Give the number of lines containing the word "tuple", and nothing else.

****************************************

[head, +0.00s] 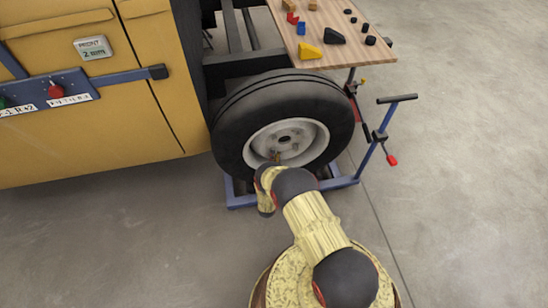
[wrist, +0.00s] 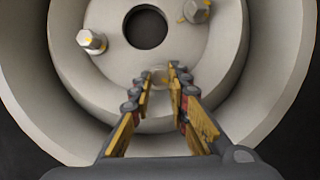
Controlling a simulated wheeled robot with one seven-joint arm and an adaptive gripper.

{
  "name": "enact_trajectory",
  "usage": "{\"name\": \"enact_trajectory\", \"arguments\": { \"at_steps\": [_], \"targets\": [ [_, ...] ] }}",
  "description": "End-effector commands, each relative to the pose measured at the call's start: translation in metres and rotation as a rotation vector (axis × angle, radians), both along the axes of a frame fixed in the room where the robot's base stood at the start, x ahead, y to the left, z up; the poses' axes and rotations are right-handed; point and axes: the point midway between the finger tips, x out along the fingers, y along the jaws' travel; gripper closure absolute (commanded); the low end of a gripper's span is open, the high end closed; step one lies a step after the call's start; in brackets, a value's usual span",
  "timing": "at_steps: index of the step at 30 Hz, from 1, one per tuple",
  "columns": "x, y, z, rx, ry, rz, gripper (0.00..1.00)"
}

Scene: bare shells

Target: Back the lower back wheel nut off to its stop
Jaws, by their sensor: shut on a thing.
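The wheel (head: 228,138) is a black tyre on a pale rim, mounted on the yellow vehicle. In the wrist view its pale hub disc (wrist: 110,65) has a dark round centre hole. My gripper (wrist: 160,74) is closed around a wheel nut (wrist: 159,79) below that hole, with one finger on each side. The fingertips hide part of this nut. Two other nuts show apart from my gripper, one at the left (wrist: 91,41) and one at the upper right (wrist: 197,10). In the head view my gripper (head: 276,156) reaches the lower left part of the hub, and the nut there is too small to make out.
A wooden table (head: 345,58) with small coloured blocks and black pieces stands behind and right of the wheel. A blue stand (head: 372,150) with a black bar and a red-tipped handle is at the right. Blue frame bars (head: 240,202) lie under the wheel. The floor at right is clear.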

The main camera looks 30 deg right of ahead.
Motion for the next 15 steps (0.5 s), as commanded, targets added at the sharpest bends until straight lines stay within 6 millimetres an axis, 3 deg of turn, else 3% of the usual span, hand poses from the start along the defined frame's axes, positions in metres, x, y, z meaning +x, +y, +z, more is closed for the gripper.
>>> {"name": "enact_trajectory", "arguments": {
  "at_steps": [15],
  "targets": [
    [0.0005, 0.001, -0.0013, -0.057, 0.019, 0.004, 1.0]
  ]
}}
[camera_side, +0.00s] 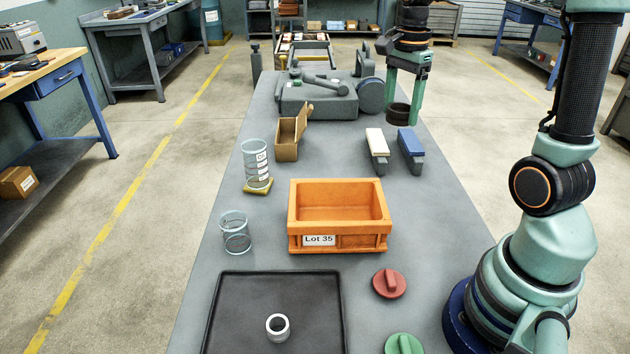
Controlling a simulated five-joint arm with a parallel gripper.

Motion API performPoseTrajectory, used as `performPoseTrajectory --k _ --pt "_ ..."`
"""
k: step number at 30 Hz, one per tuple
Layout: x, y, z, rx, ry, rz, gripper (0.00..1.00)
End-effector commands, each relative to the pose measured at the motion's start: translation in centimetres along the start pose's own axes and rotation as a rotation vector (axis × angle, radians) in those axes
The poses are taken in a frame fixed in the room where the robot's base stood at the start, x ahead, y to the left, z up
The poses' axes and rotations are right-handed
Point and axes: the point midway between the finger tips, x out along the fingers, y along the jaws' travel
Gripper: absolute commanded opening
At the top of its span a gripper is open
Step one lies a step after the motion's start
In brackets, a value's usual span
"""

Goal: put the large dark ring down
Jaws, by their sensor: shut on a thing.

****************************************

| Written answer |
2